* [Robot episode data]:

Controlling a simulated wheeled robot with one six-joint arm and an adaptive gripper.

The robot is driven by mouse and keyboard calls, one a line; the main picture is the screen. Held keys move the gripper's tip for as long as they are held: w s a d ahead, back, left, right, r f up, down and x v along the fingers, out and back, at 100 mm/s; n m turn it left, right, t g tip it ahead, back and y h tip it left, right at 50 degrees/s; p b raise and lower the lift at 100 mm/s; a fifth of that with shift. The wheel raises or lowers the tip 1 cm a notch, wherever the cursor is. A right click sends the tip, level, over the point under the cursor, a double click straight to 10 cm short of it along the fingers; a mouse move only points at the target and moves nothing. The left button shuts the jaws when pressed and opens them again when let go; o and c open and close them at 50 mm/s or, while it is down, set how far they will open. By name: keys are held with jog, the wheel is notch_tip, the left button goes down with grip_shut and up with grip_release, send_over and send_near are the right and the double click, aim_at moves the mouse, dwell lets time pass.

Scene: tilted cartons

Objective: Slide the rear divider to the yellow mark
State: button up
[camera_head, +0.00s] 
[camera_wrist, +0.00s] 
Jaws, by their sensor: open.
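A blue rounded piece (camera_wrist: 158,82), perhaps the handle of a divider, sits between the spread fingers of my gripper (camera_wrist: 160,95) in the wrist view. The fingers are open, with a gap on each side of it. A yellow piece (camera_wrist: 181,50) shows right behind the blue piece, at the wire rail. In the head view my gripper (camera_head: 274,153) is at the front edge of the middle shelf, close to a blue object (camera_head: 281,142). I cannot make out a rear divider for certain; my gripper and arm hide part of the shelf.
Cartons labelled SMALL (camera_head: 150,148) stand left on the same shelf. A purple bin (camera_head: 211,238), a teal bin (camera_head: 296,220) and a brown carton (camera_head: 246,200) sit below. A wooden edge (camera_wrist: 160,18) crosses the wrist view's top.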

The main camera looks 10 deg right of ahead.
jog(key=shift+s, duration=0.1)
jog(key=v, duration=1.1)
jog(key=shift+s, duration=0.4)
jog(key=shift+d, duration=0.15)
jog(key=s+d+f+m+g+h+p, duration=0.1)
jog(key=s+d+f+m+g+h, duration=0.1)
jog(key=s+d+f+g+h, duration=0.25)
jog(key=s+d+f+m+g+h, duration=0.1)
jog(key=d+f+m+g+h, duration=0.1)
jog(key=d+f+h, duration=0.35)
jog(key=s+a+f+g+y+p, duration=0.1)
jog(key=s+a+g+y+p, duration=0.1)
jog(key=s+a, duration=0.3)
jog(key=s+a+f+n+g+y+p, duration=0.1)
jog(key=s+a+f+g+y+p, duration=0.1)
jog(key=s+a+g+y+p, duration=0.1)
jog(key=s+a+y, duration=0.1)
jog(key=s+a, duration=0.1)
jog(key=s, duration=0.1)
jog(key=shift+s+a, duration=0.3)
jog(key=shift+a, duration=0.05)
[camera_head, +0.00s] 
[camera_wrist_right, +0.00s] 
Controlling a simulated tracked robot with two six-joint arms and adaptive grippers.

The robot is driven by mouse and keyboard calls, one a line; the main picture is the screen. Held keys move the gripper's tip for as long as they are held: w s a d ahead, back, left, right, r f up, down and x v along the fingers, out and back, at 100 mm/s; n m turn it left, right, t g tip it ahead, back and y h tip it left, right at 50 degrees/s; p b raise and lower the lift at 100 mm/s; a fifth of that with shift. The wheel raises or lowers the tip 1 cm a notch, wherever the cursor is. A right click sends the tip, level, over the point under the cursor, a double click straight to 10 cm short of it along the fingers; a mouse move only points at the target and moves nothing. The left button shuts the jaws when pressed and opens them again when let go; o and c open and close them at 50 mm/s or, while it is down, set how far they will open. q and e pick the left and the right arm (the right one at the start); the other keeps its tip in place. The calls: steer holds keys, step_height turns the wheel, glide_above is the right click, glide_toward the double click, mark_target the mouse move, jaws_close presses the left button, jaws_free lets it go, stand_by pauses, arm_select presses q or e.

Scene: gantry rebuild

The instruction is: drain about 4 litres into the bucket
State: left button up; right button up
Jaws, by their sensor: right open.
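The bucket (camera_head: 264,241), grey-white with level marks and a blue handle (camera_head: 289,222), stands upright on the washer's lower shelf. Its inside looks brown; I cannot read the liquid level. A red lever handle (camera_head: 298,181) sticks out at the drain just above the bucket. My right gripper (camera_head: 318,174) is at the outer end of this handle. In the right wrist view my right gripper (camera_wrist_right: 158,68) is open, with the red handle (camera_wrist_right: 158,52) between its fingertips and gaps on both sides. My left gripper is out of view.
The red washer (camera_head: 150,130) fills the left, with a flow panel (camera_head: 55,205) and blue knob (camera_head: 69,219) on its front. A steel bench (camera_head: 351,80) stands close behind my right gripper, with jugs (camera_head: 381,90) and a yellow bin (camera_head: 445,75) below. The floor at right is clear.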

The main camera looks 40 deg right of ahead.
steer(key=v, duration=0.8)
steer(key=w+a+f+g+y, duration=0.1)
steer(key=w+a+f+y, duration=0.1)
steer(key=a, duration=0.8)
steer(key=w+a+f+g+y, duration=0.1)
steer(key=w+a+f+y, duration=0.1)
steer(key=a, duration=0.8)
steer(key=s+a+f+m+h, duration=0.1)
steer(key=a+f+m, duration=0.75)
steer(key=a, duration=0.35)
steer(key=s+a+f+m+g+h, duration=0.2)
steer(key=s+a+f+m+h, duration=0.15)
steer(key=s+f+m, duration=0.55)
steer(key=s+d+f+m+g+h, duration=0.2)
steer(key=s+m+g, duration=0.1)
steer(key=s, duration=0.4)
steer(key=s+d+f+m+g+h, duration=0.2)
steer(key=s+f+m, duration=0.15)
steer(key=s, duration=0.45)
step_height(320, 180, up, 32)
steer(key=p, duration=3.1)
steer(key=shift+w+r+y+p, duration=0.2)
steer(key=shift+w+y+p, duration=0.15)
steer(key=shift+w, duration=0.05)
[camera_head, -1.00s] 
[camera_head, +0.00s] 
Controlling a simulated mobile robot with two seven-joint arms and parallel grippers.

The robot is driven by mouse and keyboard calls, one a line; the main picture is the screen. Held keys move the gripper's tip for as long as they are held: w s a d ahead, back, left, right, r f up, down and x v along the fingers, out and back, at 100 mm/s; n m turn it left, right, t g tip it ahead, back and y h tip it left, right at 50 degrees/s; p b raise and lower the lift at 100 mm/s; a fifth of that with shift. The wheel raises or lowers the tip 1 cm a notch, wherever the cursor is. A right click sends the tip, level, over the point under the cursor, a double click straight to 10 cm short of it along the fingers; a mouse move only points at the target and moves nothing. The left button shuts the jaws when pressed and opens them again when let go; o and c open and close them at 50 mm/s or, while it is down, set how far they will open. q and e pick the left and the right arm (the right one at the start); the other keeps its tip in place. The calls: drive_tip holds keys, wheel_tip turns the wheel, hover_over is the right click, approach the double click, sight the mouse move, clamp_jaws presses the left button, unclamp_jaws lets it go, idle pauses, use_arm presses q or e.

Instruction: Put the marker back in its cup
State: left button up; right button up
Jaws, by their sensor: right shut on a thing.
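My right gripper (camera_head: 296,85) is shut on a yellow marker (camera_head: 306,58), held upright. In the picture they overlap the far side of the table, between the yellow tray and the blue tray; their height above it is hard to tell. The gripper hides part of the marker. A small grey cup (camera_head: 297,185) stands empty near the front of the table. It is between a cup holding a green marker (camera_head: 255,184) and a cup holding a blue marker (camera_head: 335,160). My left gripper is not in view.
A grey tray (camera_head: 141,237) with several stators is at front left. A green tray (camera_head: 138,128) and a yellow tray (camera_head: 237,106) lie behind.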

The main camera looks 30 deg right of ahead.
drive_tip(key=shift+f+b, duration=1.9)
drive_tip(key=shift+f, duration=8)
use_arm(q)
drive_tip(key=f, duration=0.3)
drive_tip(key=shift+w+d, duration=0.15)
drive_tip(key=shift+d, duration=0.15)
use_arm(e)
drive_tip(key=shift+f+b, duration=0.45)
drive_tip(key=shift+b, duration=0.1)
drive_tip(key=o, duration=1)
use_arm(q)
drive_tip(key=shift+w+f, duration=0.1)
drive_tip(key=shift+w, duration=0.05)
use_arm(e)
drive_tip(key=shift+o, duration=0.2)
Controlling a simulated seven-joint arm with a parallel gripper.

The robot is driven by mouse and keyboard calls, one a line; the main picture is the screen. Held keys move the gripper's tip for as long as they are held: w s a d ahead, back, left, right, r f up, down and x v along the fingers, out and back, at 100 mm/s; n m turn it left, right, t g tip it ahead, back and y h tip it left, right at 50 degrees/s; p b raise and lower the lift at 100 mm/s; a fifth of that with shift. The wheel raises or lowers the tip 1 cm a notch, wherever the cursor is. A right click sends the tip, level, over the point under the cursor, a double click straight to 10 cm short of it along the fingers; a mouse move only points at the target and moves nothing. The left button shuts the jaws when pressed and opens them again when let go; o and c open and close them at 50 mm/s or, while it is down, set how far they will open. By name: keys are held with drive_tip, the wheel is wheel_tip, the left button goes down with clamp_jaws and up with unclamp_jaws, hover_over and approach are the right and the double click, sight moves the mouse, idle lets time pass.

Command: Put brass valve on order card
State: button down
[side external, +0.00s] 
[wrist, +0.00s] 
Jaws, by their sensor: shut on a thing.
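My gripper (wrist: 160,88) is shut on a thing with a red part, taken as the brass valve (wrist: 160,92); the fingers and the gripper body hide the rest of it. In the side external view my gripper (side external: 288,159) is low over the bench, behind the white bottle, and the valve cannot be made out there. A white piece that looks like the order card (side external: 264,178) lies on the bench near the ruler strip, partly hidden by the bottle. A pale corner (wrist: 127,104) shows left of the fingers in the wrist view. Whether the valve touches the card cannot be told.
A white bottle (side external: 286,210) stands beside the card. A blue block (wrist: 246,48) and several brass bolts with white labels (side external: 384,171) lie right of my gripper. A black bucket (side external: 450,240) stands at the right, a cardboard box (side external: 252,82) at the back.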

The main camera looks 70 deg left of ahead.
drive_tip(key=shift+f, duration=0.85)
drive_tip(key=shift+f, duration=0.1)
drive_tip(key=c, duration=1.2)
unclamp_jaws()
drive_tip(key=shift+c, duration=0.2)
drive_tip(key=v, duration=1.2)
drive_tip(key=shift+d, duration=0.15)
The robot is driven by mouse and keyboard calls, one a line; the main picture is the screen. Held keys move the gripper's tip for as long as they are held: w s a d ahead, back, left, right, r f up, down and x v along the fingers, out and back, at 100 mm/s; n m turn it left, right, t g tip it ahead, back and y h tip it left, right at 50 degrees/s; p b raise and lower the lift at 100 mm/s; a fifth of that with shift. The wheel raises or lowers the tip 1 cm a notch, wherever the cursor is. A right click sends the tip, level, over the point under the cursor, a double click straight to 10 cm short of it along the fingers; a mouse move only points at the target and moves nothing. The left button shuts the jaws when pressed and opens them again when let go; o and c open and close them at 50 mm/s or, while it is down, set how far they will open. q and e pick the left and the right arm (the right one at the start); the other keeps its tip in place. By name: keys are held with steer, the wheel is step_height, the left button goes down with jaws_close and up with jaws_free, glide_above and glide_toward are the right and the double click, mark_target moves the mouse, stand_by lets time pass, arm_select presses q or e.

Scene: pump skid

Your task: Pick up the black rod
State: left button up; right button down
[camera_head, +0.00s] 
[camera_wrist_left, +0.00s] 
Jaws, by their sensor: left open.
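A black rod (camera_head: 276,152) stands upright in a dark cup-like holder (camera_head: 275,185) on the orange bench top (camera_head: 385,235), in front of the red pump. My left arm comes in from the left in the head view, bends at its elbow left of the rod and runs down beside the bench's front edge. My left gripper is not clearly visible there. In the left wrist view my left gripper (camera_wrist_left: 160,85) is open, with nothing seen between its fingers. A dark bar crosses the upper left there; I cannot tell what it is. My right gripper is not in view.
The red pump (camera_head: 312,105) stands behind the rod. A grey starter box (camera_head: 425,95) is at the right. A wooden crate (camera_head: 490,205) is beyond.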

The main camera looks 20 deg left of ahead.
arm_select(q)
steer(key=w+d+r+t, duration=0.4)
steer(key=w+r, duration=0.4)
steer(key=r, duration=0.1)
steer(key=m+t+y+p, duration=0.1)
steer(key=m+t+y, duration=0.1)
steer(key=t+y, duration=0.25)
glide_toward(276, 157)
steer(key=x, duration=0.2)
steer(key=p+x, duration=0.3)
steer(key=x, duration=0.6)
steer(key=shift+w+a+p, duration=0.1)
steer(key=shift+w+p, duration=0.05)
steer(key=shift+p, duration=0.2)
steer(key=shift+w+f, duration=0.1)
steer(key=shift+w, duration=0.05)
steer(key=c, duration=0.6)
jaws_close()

* [Task to carry out]:
Look above for the line containing "pauses, arm_select presses q or e.". Output from there through the line containing "The instruction is: drain", exactly and inclusively.

* [Answer for this exercise]:
The robot is driven by mouse and keyboard calls, one a line; the main picture is the screen. Held keys move the gripper's tip for as long as they are held: w s a d ahead, back, left, right, r f up, down and x v along the fingers, out and back, at 100 mm/s; n m turn it left, right, t g tip it ahead, back and y h tip it left, right at 50 degrees/s; p b raise and lower the lift at 100 mm/s; a fifth of that with shift. The wheel raises or lowers the tip 1 cm a notch, wherever the cursor is. A right click sends the tip, level, over the point under the cursor, a double click straight to 10 cm short of it along the fingers; a mouse move only points at the target and moves nothing. The left button shuts the jaws when pressed and opens them again when let go; o and c open and close them at 50 mm/s or, while it is down, set how far they will open. q and e pick the left and the right arm (the right one at the start); the other keeps its tip in place. The calls: steer holds keys, step_height turns the wheel, glide_above is the right click, glide_toward the double click, mark_target the mouse move, jaws_close presses the left button, jaws_free lets it go, stand_by pauses, arm_select presses q or e.

Scene: gantry rebuild

The instruction is: drain about 4 litres into the bucket

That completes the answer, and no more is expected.